The Effects of Ambiguity: A Feminist Study of Human Signifiers in Human-Computer Interaction
MetadataShow full item record
A lack of diversity in STEM (science, technology, engineering and math) fields has been a popular topic of discussion and a persistent challenge in terms of recruitment, engagement, opportunity and equality spanning decades. It is not well-understood how new technologies created by the human-computer interaction (HCI) community affect identity construction in minorities such as women, people of colour, and persons with disabilities. The Feminist HCI movement calls on the community to engage with broader moral commitments such as empowerment, diversity, identity and equity, as well as epistemologically embracing multiplicity over universality. However, a gap remains between theory and practice.

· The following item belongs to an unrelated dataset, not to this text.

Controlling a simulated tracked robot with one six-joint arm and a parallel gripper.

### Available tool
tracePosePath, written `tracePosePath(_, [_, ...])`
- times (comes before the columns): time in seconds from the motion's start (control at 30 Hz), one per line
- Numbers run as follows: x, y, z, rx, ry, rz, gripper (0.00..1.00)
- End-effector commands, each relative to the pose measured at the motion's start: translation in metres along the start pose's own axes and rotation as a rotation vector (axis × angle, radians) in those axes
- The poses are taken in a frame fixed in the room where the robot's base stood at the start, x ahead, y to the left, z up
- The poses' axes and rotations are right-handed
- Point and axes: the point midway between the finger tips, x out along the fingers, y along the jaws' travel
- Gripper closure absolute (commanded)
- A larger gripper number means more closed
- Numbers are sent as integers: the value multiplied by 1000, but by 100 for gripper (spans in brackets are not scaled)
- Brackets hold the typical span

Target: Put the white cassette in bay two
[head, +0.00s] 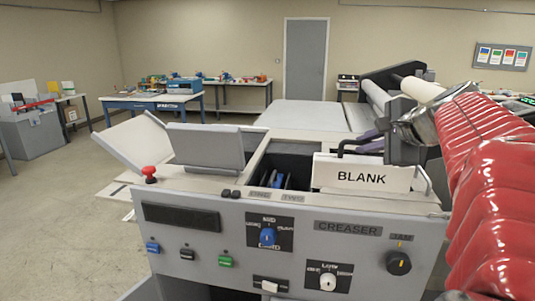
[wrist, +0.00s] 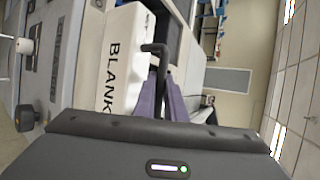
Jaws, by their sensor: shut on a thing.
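The white cassette (head: 362,176), marked BLANK, stands upright at the right end of the creaser's open well, right of the TWO label (head: 292,197). Whether its base is in the well or just above it is hidden. My gripper (head: 370,143) comes in from the right, its purple fingers at the cassette's black handle (head: 347,147), and is shut on it. The wrist view shows the cassette (wrist: 125,60), the handle (wrist: 158,50) and my gripper's fingers (wrist: 165,98). Bay two, behind its label, looks dark and open, with a blue part (head: 277,181) towards its left.
The creaser's grey front panel (head: 190,238) has knobs and buttons. A raised grey flap (head: 207,147) and a red stop button (head: 150,173) are left of the well. Rollers (head: 382,100) stand behind my gripper. Floor at left is clear.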

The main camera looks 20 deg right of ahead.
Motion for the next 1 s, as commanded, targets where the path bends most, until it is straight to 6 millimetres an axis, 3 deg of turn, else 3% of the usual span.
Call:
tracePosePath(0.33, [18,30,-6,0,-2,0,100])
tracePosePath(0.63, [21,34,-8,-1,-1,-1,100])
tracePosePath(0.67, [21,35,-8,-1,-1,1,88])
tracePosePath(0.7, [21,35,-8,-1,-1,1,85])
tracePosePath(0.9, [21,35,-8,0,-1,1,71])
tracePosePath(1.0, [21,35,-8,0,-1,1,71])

I argue that goals of feminist rhetoric must be met in the community’s discourse habits as an essential step to more inclusivity in HCI; these goals include dismantling certain oppressive language structures. Feminist theory suggests that the abstract, gender-neutral language used to talk about people in male-dominated systems actually elicits imagery perceived to be male, which would function in contrast to the intentions of writers who want to be gender-neutral when using these words. In this thesis, I present a study used to determine whether the human signifiers used in HCI publications have the same effect. Findings suggest that these HCI “people” words do generally have a tendency to be perceived as male. Insights from this study reveal some tendencies in how these words are thought of among a general audience. I recommend a stronger commitment to Feminist HCI in theory and practice, and greater awareness and sensitivity towards the connotations elicited by these falsely universal terms that are not representative of the diverse community within and outside of HCI.